Pyspark : Deleting/Removing rows with conditions-CodePudding

I have a dataframe which looks like this

df = spark.createDataFrame([("1", "INSERT"),("2", "INSERT"),("3", "INSERT"), ("2", "MODIFY"), ("1", "DELETE"), ("3", "DELETE"), ("4", "INSERT")], ["id", "label"])
df.show()

 --- ------ 
| id| label|
 --- ------ 
|  1|INSERT|
|  2|INSERT|
|  3|INSERT|
|  2|MODIFY|
|  1|DELETE|
|  3|DELETE|
|  4|INSERT|
 --- ------

I'm trying to remove rows based on a condition that , those rows which have label as 'DELETE' which also has a 'INSERT' label with same id has to be removed

so the result would be something like:

 --- ------ 
| id| label|
 --- ------ 
|   |      |
|  2|INSERT|
|  2|MODIFY|      
|  4|INSERT|

 --- ------

tried used something like filter in pyspark

df.filter("label !='DELETE' AND id !='1'").show()

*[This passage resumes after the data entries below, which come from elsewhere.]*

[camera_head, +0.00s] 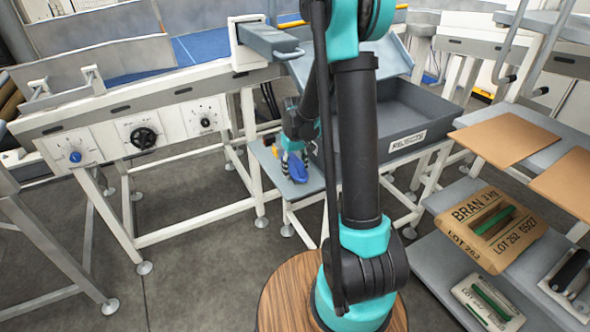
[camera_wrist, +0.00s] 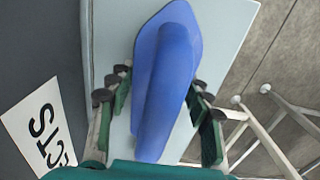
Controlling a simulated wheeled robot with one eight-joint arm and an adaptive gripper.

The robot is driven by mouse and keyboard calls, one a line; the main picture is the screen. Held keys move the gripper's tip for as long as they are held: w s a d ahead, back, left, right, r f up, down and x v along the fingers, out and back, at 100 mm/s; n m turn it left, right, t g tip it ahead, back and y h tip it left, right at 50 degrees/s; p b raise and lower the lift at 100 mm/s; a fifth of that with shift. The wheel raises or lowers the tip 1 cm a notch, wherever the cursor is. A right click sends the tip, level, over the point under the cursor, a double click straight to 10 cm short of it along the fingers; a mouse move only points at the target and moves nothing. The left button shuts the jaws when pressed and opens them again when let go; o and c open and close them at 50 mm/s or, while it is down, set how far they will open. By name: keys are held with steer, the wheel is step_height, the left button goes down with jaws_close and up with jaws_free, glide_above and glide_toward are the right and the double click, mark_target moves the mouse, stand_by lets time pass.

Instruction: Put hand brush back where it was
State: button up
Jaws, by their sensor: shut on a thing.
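The blue hand brush (camera_wrist: 165,85) lies lengthwise between the fingers of my gripper (camera_wrist: 160,88) in the wrist view, its broad end pointing away. The green fingers with dark joints are shut on it from both sides. In the head view the brush (camera_head: 298,168) shows as a small blue shape below my gripper (camera_head: 292,155), over the small grey side shelf (camera_head: 262,160) left of the rejects bin. The pale shelf surface (camera_wrist: 112,25) is beneath it in the wrist view. I cannot tell whether the brush touches the shelf. Its bristles are hidden.
The grey bin labelled REJECTS (camera_head: 408,140) stands right beside the shelf. A conveyor frame with knobs (camera_head: 143,138) is at left. At right, a rack (camera_head: 430,200) holds cardboard and a BRAN sack (camera_head: 490,228). Part of my arm hides the middle.

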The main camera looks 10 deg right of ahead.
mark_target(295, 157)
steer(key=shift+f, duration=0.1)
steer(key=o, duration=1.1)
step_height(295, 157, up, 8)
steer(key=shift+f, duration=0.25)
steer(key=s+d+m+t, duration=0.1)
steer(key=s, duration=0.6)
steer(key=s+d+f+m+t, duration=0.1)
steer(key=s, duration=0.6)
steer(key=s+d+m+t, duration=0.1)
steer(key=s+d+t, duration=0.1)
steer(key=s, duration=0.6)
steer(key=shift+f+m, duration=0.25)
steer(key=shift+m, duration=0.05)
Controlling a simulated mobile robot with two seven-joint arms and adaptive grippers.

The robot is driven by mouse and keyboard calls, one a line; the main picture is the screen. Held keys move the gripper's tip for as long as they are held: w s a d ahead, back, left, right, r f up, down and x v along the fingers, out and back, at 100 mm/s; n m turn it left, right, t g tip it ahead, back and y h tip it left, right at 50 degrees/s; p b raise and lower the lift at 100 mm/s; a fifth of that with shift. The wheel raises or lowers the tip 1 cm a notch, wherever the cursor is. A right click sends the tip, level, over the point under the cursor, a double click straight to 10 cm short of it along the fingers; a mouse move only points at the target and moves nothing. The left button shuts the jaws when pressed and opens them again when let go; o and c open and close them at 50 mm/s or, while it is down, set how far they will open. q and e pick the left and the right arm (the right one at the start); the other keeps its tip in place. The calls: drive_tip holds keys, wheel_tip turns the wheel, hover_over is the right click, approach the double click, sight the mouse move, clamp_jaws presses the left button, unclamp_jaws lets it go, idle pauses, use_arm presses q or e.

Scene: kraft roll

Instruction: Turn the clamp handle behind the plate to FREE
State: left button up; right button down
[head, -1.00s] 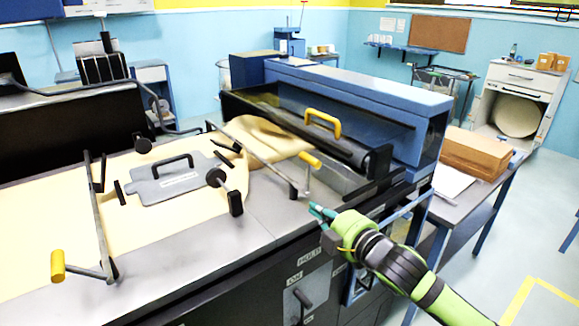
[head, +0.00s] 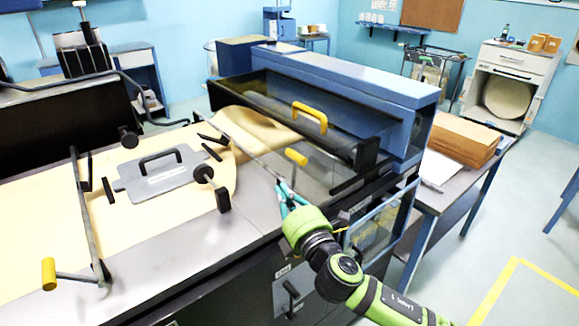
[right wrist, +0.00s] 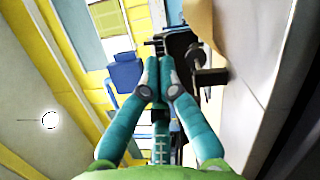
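The grey plate (head: 160,178) with a black handle lies on the brown paper on the bench. Beyond it, toward the roll, a thin clamp bar (head: 240,149) crosses the paper. A clamp handle with a yellow grip (head: 296,157) stands at its right end. My right gripper (head: 284,190) is just in front of that handle, near the bar's end; contact cannot be told. In the right wrist view its teal fingers (right wrist: 158,68) are together with nothing visible between them. My left gripper is out of view. No FREE label can be read.
A second bar with a yellow grip (head: 48,275) lies left of the plate. A dark knob (head: 203,173) and post stand at the plate's right. The blue roll housing (head: 350,80) has a yellow handle (head: 310,117). Brown stacks (head: 460,141) sit on a side table.

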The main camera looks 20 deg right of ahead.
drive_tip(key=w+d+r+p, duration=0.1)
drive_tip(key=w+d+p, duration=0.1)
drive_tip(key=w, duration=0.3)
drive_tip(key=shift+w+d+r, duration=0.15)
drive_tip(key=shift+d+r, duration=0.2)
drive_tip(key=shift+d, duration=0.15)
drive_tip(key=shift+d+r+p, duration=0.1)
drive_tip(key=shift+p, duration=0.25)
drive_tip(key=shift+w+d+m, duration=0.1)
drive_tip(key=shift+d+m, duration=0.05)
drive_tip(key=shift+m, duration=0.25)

but not sure how to put more conditions. Do not want to use pandas.

CodePudding user response：

try this:

from pyspark.sql import functions as F

df = spark.createDataFrame([("1", "INSERT"),("2", "INSERT"),("3", "INSERT"), ("2", "MODIFY"), ("1", "DELETE"), ("3", "DELETE"), ("4", "INSERT")], ["id", "label"])

df.groupBy(df.id).agg(F.collect_list(df.label).alias('labels')) \
    .where((~ F.array_contains(F.col('labels'), 'DELETE'))) \
    .select(df.id, F.explode(F.col('labels')).alias('label')) \
    .show()

output:

 --- ------ 
| id| label|
 --- ------ 
|  4|INSERT|
|  2|MODIFY|
|  2|INSERT|
 --- ------

Group by id and collect_list(label);
Filter out rows containing DELETE;
Restore to the original row with explode().

It should be noted that this does not preserve the original row order, nor does it save rows with null label.

If you have other columns, You can try the following code. There is no aggregation on the original DF, so other normal columns will not be affected.

from pyspark.sql import functions as F

df = spark.createDataFrame([("5", None, 'columnTest'), ("1", "INSERT", 'columnTest'), ("2", "INSERT", 'columnTest'),("3", "INSERT", 'columnTest'), ("2", "MODIFY", 'columnTest'), ("1", "DELETE", 'columnTest'), ("3", "DELETE", 'columnTest'), ("4", "INSERT", 'columnTest')], ["id", "label", 'columnTest'])

ids = df.where(df.label == 'DELETE') \
    .groupBy(df.label).agg(F.collect_set(df.id).alias('ids')).collect()[0]['ids']

df.where(~ df.id.isin(ids)).show()

output：

 --- ------ ---------- 
| id| label|columnTest|
 --- ------ ---------- 
|  5|  null|columnTest|
|  2|INSERT|columnTest|
|  2|MODIFY|columnTest|
|  4|INSERT|columnTest|
 --- ------ ----------

Get all id of DELETE;
Just filter out rows id in ids.

This preserves the original row order and the label field with null value.